■ Source data ■
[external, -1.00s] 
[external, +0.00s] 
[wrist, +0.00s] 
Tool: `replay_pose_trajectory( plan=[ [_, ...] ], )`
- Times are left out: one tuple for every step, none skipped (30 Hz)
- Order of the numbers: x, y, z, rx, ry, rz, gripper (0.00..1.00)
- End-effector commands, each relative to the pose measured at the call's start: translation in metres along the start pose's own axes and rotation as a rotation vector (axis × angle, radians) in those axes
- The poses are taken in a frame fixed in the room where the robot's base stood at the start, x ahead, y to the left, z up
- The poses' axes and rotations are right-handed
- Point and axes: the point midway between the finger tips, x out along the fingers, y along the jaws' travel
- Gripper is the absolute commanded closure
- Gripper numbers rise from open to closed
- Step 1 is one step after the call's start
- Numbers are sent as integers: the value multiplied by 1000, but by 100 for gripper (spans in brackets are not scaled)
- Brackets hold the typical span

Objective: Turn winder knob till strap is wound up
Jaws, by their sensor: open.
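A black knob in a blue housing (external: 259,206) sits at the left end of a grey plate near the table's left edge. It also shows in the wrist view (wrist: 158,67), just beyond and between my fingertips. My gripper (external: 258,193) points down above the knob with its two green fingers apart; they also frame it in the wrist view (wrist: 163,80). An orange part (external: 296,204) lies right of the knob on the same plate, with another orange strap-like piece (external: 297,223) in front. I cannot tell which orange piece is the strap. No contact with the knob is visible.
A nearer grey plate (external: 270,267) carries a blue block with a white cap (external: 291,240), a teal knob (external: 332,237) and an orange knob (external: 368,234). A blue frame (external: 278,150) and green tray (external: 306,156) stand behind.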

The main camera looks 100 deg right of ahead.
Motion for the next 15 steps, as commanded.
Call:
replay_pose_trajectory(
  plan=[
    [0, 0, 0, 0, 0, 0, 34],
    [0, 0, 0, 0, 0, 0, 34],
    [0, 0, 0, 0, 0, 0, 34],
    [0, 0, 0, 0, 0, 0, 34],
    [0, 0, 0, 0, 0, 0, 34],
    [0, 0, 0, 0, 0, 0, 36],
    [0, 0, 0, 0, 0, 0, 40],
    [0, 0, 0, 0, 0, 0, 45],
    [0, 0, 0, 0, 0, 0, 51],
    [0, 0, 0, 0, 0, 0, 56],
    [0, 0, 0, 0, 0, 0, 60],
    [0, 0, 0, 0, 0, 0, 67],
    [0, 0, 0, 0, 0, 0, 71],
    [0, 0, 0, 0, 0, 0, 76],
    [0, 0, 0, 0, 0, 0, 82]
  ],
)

■ Directions ■
From the preceding material, extract every line exactly.

■ Solution to this exercise ■
[external, -1.00s] 
[external, +0.00s] 
[wrist, +0.00s] 
Tool: `replay_pose_trajectory( plan=[ [_, ...] ], )`
- Times are left out: one tuple for every step, none skipped (30 Hz)
- Order of the numbers: x, y, z, rx, ry, rz, gripper (0.00..1.00)
- End-effector commands, each relative to the pose measured at the call's start: translation in metres along the start pose's own axes and rotation as a rotation vector (axis × angle, radians) in those axes
- The poses are taken in a frame fixed in the room where the robot's base stood at the start, x ahead, y to the left, z up
- The poses' axes and rotations are right-handed
- Point and axes: the point midway between the finger tips, x out along the fingers, y along the jaws' travel
- Gripper is the absolute commanded closure
- Gripper numbers rise from open to closed
- Step 1 is one step after the call's start
- Numbers are sent as integers: the value multiplied by 1000, but by 100 for gripper (spans in brackets are not scaled)
- Brackets hold the typical span

Objective: Turn winder knob till strap is wound up
Jaws, by their sensor: open.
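A black knob in a blue housing (external: 259,206) sits at the left end of a grey plate near the table's left edge. It also shows in the wrist view (wrist: 158,67), just beyond and between my fingertips. My gripper (external: 258,193) points down above the knob with its two green fingers apart; they also frame it in the wrist view (wrist: 163,80). An orange part (external: 296,204) lies right of the knob on the same plate, with another orange strap-like piece (external: 297,223) in front. I cannot tell which orange piece is the strap. No contact with the knob is visible.
A nearer grey plate (external: 270,267) carries a blue block with a white cap (external: 291,240), a teal knob (external: 332,237) and an orange knob (external: 368,234). A blue frame (external: 278,150) and green tray (external: 306,156) stand behind.

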The main camera looks 100 deg right of ahead.
Motion for the next 15 steps, as commanded.
Call:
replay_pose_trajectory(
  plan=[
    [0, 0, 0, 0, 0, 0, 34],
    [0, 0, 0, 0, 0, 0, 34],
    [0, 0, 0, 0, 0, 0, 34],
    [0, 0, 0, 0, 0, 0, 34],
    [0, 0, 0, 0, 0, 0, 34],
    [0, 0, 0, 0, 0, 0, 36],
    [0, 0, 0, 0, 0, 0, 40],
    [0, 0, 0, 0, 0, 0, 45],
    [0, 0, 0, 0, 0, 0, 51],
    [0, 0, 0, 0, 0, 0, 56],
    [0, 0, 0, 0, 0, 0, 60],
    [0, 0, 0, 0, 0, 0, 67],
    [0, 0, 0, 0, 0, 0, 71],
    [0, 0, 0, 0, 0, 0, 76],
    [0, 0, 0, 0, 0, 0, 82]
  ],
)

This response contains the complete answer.